Ama bunların yanında müminlerin kâfirlere karşı şedit olmasını, hainleri savunmamalarını, onlara asla meyletmemelerini cezayı hak edene acımamalarını isteyen pek çok ayeti kerime de vardır. O halde karşılık bulduğu sürece asıl olan güzelliktir, merhamettir. Allah güzeldir, güzelliği sever. Ama bunun istismar edilmesi halinde gereken sertliğin gösterilmesi de yine bir üslup meselesidir. Yeter ki, insanlar bunu iyi bilsinler ve nefislerini tatmin için hareket etmiş olmasınlar. Ne demişler, kibre kibir sadakadır. Mekke’de inen surelerin ağırlıklı vurgusu inanmayanların akıbeti olan cehennem azabıdır. Davette hep terğib/özendirme, terhib/korkutma ile beraber bulunur.

Meşhur usulcü Şatıbî, Kuranıkerim’deki bu ikili üsluba dikkat çeker ve bunun için uzunca bir bahis açar. Şöyle başlar: ‘Kuranıkerim’de umutlandırıcı bir ayetin yanı başında mutlaka korkutucu bir ayet de vardır. Cennetlikler zikredilir ve bir bakarsınız hemen cehennemlikler de zikredilir. Bazen de bağlamın durumuna göre biri diğerinden daha ağırlıklı olarak zikredilmiş olabilir…’.

Bizde Hıristiyanlıkta olduğu gibi yüzünüze bir tokat vurana, diğer yüzünüzü çevirmek yoktur. Allah’ın doksan dokuz isminin büyük çoğunluğu O’nun cemal/güzellik yönünü anlatır, ama bazıları da O’nun celal/mehabet ve gazap vasıflarıdır.

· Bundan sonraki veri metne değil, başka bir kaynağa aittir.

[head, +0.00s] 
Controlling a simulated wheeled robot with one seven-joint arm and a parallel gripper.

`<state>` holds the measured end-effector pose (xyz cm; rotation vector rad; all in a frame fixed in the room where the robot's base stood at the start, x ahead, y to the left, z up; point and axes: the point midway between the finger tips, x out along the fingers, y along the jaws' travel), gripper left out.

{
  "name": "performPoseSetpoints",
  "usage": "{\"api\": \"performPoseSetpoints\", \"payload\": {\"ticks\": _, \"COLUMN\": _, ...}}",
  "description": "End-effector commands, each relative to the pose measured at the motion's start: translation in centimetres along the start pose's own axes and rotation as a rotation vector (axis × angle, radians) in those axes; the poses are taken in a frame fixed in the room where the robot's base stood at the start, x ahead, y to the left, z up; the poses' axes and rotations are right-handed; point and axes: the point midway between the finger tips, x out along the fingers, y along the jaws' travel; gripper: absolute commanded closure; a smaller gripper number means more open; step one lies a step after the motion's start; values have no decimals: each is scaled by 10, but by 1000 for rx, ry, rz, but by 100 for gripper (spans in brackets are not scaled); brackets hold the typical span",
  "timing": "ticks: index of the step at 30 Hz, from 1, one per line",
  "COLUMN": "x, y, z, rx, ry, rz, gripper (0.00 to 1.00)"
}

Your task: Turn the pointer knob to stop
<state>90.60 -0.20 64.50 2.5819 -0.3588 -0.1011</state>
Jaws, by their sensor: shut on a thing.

İslami üslupta kimsenin niyetini okuma yoktur. Küfrünü açıkça ilan etmeyenin tekfir edilmesi azim bir hatadır. Bizde küfre değil, imana nispet etmeye çalışmak esastır. Bu konuda şu fıkıh kuralını da hatırlamalıyız: ‘Lazim-i kavil kavil değildir’. Yani senin sözünden şu anlaşılır, öyleyse sen bunu demiş oldun, denemez. Herkes ne dediyse ancak onunla yargılanır. Hatta bir fiilin, ya da bir sözün küfür olması, onun sahibinin tekfir edilmesini zorunlu kılmaz. Tekfir ve tekfircilik çok büyük bir hastalıktır. Ehlisünnetin en temel özelliği açık küfür (küfr-i bevah) olmadıkça kimseyi tekfir etmemektir. Bu sebeple İslam âlimleri çok azim hatalara bile, tevil ihtimali varsa, küfür değil dalalet demişler ve gereken cevabı ona göre vermişler.

Üslup meselesini başkalarına şirin görünme noktasına kadar götürürsek varacağımız nokta (haşa), Allah’ın üslubunu dahi düzeltmeye kalkışmak olabilir. Mesela şöyle diyen birisi bu azîm hataya düşmüş olmaz mı? ‘Mütekebbir, intikam, gazap gibi vasıflar Allah’a yakışmaz, o halde Kuranıkerim’de bunları böyle ifade eden O’nun bizzat kendisi olamaz, bunları O’nun adına peygamber böyle ifade etmiştir’. Öyle midir? Bu söz azîm bir dalalet değil midir? Diyelim ki, böyle demekle (haşa) Allah’ın üslubunu düzelttik, peki Resulüllah’ı itham etmiş olmadık mı? Sıra onun üslubunu düzeltmeye gelmez mi?

İşte üslupta başkalarına şirin görünmenin bizi götüreceği nokta şimdilik burasıdır.